[Recorded robot episodes]
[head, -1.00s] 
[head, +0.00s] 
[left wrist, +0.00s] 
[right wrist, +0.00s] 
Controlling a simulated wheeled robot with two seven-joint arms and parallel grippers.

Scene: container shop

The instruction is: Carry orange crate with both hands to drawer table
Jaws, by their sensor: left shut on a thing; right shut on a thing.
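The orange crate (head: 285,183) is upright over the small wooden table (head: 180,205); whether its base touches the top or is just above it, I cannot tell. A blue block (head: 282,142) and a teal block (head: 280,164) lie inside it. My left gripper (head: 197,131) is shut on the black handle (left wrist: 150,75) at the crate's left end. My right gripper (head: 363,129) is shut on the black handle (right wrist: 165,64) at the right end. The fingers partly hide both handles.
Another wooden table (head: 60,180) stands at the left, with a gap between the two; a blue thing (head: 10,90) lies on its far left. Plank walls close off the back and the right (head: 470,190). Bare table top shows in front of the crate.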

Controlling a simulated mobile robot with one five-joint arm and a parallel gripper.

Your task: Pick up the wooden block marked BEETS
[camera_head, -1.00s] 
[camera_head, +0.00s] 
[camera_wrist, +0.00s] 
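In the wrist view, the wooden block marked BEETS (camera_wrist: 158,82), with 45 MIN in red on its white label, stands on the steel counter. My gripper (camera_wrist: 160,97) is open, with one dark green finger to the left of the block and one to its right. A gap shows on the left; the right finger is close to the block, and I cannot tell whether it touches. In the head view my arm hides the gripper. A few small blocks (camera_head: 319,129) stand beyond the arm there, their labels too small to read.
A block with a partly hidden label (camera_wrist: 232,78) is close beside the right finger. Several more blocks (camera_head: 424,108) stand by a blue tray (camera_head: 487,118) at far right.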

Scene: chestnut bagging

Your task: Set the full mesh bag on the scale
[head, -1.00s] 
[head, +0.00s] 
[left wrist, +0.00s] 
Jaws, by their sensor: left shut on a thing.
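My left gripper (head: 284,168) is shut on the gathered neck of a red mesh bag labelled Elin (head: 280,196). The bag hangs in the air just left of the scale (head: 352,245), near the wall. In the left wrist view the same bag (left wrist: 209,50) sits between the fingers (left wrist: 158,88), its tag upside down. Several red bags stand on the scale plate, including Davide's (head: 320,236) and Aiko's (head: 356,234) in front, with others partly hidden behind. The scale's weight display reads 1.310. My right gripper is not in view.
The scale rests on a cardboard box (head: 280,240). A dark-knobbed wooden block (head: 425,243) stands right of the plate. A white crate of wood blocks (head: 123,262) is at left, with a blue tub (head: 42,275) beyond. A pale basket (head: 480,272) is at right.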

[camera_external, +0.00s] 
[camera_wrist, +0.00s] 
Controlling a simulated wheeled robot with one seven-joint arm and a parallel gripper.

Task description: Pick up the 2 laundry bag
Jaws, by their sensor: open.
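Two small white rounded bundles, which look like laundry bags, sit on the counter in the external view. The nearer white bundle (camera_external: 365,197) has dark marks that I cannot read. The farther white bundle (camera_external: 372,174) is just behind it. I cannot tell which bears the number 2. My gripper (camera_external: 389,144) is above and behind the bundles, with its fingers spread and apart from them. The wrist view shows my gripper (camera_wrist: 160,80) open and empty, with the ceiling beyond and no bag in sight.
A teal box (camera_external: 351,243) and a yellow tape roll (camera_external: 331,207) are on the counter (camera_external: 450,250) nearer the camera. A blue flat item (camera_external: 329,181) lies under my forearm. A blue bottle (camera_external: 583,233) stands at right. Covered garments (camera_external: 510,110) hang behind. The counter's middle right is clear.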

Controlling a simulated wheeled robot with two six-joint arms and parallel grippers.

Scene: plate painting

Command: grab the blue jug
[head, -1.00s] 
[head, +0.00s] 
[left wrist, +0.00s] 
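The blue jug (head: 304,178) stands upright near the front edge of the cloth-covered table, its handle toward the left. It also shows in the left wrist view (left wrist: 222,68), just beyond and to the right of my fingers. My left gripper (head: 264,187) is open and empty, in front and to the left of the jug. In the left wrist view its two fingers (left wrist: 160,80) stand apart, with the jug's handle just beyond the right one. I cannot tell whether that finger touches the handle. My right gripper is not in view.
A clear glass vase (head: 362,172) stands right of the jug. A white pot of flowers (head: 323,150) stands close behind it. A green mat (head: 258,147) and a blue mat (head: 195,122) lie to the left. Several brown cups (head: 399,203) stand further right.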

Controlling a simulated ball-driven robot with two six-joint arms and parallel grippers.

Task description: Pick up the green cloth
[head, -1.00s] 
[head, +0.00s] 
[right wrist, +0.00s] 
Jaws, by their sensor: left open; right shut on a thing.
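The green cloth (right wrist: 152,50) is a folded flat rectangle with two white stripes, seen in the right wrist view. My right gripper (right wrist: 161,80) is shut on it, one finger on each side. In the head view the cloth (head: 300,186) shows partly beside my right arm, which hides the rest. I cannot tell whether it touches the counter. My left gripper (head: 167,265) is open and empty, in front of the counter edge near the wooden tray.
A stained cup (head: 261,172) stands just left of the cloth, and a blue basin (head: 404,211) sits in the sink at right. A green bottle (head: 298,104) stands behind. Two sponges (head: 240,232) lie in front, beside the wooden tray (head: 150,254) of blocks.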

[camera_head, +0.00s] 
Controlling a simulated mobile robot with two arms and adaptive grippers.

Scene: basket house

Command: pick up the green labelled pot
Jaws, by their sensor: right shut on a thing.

• WRITTEN PROBLEM:
Provide the count, and nothing else, of lines in the data above where the word "grippers" occurs.

• FULL SOLUTION:
4